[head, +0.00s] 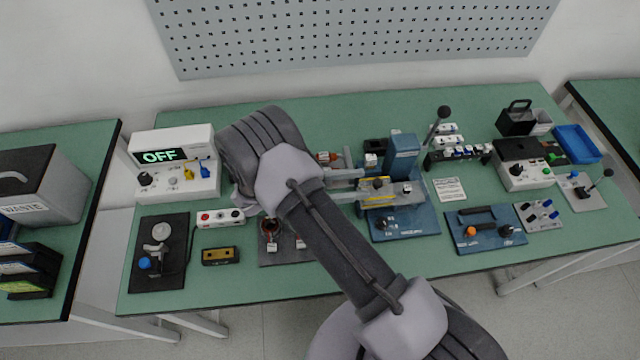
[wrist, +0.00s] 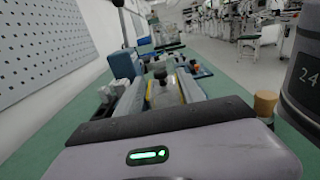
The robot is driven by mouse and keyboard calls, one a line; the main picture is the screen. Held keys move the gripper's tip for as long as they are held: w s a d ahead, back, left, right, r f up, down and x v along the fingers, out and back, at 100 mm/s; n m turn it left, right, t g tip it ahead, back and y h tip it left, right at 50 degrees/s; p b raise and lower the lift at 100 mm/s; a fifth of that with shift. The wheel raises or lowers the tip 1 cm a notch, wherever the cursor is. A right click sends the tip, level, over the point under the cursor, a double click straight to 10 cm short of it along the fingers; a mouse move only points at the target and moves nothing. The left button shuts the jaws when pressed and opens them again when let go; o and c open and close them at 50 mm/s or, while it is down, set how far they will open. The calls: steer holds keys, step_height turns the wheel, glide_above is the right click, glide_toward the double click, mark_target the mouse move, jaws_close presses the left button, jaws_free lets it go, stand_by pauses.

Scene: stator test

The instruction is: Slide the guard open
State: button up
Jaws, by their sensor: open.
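The guard (head: 379,194) looks like a flat panel with yellow edges, lying on a blue fixture (head: 410,222) right of the middle of the bench. A dark knob (head: 377,183) stands up on it. In the wrist view the guard (wrist: 164,95) lies straight ahead, with its dark knob (wrist: 160,76) near the far end of my fingers. My gripper (head: 361,185) reaches in from the left, open, one finger on each side of the knob's line. I cannot tell whether a finger touches the knob. My wrist and arm hide part of the bench left of the fixture.
A blue upright block (head: 403,152) stands right behind the guard. A black-knobbed lever (head: 442,113) rises behind it to the right. A blue plate with a dark handle (head: 480,228) lies right of the fixture. A display box reading OFF (head: 172,150) stands at the left.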

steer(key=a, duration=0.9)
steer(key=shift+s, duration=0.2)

▶ **EXERCISE INSTRUCTIONS**
Reproduce the full listing faithfully, but do not carry over any pictures.

▶ **FINISHED TASK**
[head, +0.00s] 
[wrist, +0.00s] 
The robot is driven by mouse and keyboard calls, one a line; the main picture is the screen. Held keys move the gripper's tip for as long as they are held: w s a d ahead, back, left, right, r f up, down and x v along the fingers, out and back, at 100 mm/s; n m turn it left, right, t g tip it ahead, back and y h tip it left, right at 50 degrees/s; p b raise and lower the lift at 100 mm/s; a fifth of that with shift. The wheel raises or lowers the tip 1 cm a notch, wherever the cursor is. A right click sends the tip, level, over the point under the cursor, a double click straight to 10 cm short of it along the fingers; a mouse move only points at the target and moves nothing. The left button shuts the jaws when pressed and opens them again when let go; o and c open and close them at 50 mm/s or, while it is down, set how far they will open. The calls: steer holds keys, step_height turns the wheel, glide_above is the right click, glide_toward the double click, mark_target the mouse move, jaws_close presses the left button, jaws_free lets it go, stand_by pauses.

Scene: stator test

The instruction is: Slide the guard open
State: button up
Jaws, by their sensor: open.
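The guard (head: 379,194) looks like a flat panel with yellow edges, lying on a blue fixture (head: 410,222) right of the middle of the bench. A dark knob (head: 377,183) stands up on it. In the wrist view the guard (wrist: 164,95) lies straight ahead, with its dark knob (wrist: 160,76) near the far end of my fingers. My gripper (head: 361,185) reaches in from the left, open, one finger on each side of the knob's line. I cannot tell whether a finger touches the knob. My wrist and arm hide part of the bench left of the fixture.
A blue upright block (head: 403,152) stands right behind the guard. A black-knobbed lever (head: 442,113) rises behind it to the right. A blue plate with a dark handle (head: 480,228) lies right of the fixture. A display box reading OFF (head: 172,150) stands at the left.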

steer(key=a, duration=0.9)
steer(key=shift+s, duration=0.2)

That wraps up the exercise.